Bij besluit van 6 december 2022 heeft het college het besluit van 27 februari 2022 gewijzigd in die zin dat de verhaalde kosten worden gewijzigd van € 200,00 in € 199,57.

De Afdeling heeft de zaak op zitting behandeld op 26 januari 2023, waar [appellante] en het college, vertegenwoordigd door bc. Q.D.J. Ramroop en bc. D. van der Klaauw, zijn verschenen.

Overwegingen

1.       Het besluit van 6 december 2022 is, gelet op artikel 6:19 van de Algemene wet bestuursrecht (hierna: de Awb), mede onderwerp van dit geding. De Afdeling beoordeelt de besluiten van 23 mei 2022 en 6 december 2022 hierna in onderlinge samenhang

2.       De toepassing van spoedeisende bestuursdwang heeft bestaan uit het verwijderen van een huisvuilzak die op 22 februari 2022 in Den Haag is aangetroffen naast een aangewezen inzamelvoorziening op de Drostendreef ter hoogte van lichtmast 17. Het college is ervan uitgegaan dat [appellante] de huisvuilzak verkeerd heeft aangeboden, omdat in de huisvuilzak een adresdrager is aangetroffen met daarop haar adres.

3.       [appellante] betwist niet dat zij de huisvuilzak naast de inzamelvoorziening heeft geplaatst. Volgens [appellante] zaten de containers al dagenlang vol. [appellante] kon de huisvuilzak vanwege een knieblessure niet mee terug naar huis nemen. [appellante] had het op prijs gesteld als het college haar eerst een waarschuwing had gegeven, aangezien het de eerste keer was dat zij haar afval verkeerd heeft aangeboden. Verder heeft [appellante] er op gewezen dat het voor haar vanwege haar minimuminkomen moeilijk is om de kosten van de toepassing van spoedeisende bestuursdwang te vergoeden.

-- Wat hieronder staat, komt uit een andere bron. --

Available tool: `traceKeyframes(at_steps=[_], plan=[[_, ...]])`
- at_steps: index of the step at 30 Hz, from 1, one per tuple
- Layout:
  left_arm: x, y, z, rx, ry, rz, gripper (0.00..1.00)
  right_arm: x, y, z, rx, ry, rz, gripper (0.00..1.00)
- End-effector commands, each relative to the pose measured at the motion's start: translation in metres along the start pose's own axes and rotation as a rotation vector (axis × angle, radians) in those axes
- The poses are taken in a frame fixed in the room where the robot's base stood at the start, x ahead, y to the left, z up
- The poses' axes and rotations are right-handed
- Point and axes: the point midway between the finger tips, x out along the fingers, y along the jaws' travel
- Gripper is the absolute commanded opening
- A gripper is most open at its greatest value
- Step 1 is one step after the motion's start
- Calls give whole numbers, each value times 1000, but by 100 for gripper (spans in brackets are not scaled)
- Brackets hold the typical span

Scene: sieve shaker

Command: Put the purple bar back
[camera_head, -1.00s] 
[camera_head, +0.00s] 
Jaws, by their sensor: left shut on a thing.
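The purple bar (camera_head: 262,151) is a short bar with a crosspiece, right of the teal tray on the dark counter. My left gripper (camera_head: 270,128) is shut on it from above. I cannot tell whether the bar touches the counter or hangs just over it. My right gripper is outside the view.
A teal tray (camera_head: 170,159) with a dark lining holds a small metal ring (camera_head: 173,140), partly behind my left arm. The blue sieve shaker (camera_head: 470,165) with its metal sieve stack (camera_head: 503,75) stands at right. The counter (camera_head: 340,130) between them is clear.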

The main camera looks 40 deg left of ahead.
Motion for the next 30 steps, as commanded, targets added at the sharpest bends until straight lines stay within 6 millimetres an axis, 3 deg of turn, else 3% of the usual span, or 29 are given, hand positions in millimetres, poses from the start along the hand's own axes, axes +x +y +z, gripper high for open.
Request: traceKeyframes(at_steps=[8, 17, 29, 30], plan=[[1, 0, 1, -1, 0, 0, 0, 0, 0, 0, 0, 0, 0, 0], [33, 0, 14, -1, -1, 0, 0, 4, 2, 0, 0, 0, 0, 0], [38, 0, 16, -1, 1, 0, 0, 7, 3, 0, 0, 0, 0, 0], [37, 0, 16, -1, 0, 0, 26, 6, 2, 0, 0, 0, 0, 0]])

3.1.    In artikel 5:25, eerste lid, van de Awb is bepaald dat de toepassing van bestuursdwang op kosten van de overtreder geschiedt, tenzij deze kosten redelijkerwijze niet of niet geheel te zijnen laste behoren te komen.

3.2.    Deze procedure gaat over de rechtmatigheid van het besluit van het college om spoedeisende bestuursdwang toe te passen en de kosten daarvan in rekening te brengen bij [appellante]. Deze procedure gaat niet over de vraag of de gemeente de containers vaak genoeg leegt.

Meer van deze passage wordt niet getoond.